# Exercise materials:

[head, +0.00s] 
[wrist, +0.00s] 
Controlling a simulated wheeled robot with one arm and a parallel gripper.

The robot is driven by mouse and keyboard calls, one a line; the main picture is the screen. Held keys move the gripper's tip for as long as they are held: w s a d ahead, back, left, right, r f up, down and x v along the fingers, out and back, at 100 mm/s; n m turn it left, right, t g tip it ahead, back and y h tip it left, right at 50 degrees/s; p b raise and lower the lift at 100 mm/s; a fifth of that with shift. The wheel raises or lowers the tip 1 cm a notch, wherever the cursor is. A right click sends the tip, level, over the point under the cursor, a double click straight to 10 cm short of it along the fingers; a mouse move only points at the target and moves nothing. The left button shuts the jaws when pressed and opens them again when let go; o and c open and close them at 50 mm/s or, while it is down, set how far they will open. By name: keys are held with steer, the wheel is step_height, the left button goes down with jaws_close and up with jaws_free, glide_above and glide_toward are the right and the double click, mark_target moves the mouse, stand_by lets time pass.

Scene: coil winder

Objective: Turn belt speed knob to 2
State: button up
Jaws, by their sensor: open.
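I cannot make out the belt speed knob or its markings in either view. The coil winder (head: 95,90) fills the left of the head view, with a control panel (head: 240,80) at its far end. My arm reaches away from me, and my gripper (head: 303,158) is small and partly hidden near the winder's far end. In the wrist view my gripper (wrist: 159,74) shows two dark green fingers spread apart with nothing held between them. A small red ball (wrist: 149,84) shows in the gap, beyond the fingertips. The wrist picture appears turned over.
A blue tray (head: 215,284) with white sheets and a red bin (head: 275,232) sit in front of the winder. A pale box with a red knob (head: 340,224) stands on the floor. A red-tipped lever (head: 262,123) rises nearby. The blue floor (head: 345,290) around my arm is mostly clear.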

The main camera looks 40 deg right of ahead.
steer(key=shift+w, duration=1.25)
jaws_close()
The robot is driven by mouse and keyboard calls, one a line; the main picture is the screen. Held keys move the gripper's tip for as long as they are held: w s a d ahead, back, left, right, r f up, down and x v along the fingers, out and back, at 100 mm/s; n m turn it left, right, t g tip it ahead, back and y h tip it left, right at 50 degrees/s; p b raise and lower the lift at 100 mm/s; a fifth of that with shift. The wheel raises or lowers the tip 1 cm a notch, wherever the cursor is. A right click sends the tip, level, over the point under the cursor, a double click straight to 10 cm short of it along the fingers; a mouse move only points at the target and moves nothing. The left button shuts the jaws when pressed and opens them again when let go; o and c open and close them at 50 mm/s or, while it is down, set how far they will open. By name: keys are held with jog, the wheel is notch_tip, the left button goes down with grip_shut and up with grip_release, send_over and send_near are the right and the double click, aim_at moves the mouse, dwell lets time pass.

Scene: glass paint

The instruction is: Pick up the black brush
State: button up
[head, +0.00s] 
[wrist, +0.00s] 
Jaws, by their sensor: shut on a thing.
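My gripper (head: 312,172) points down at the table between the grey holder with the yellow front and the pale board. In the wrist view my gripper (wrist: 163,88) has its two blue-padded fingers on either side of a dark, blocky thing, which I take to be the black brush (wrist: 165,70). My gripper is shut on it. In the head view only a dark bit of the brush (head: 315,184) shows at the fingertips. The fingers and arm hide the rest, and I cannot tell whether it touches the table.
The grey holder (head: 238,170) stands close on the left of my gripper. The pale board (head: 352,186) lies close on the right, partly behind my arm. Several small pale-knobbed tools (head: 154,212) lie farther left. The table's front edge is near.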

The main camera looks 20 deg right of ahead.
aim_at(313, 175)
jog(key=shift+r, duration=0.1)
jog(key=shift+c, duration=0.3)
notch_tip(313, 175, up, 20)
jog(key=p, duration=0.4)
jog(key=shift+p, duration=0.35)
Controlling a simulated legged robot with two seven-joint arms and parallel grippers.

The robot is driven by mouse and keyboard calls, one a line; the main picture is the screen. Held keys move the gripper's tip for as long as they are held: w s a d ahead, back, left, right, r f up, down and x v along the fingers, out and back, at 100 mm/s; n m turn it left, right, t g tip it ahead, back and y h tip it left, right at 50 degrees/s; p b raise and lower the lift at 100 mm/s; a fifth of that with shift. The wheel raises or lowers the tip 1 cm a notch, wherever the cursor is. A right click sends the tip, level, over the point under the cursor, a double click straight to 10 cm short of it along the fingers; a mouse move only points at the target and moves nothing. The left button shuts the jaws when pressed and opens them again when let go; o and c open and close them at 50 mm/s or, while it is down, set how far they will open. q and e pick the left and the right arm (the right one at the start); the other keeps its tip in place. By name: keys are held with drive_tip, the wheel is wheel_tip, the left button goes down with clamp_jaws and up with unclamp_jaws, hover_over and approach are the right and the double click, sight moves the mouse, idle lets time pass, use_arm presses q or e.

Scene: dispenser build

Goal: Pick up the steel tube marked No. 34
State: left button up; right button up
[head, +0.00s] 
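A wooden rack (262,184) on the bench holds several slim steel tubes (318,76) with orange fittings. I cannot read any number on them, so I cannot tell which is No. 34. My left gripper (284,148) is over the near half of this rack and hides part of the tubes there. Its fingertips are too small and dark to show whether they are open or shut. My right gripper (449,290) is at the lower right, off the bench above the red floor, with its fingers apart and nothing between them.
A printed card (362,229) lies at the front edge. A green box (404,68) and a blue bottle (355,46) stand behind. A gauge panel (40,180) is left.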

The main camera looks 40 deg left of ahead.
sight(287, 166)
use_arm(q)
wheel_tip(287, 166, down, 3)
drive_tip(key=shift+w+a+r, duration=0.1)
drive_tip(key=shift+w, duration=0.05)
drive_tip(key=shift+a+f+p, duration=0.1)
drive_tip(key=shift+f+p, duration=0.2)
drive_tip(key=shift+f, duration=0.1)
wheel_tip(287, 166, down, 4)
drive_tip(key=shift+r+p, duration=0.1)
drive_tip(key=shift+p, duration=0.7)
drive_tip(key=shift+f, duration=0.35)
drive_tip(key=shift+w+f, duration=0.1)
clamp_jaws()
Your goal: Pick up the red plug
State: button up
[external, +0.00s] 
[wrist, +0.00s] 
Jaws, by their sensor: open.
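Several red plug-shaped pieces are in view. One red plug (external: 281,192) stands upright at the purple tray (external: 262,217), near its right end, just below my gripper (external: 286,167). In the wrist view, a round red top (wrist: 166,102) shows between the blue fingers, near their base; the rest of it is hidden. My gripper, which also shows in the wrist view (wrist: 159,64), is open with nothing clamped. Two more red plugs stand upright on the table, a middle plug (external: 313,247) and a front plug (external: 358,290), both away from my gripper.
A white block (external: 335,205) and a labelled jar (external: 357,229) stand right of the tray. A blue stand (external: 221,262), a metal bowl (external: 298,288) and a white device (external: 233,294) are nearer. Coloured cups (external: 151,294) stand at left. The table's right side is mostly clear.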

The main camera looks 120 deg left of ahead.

# Exercise:
All lines from the beginning of the material above through the one with "Controlling a simulated wheeled" need to be returned exactly; please return those and only those.

# Task result:
[head, +0.00s] 
[wrist, +0.00s] 
Controlling a simulated wheeled robot with one arm and a parallel gripper.

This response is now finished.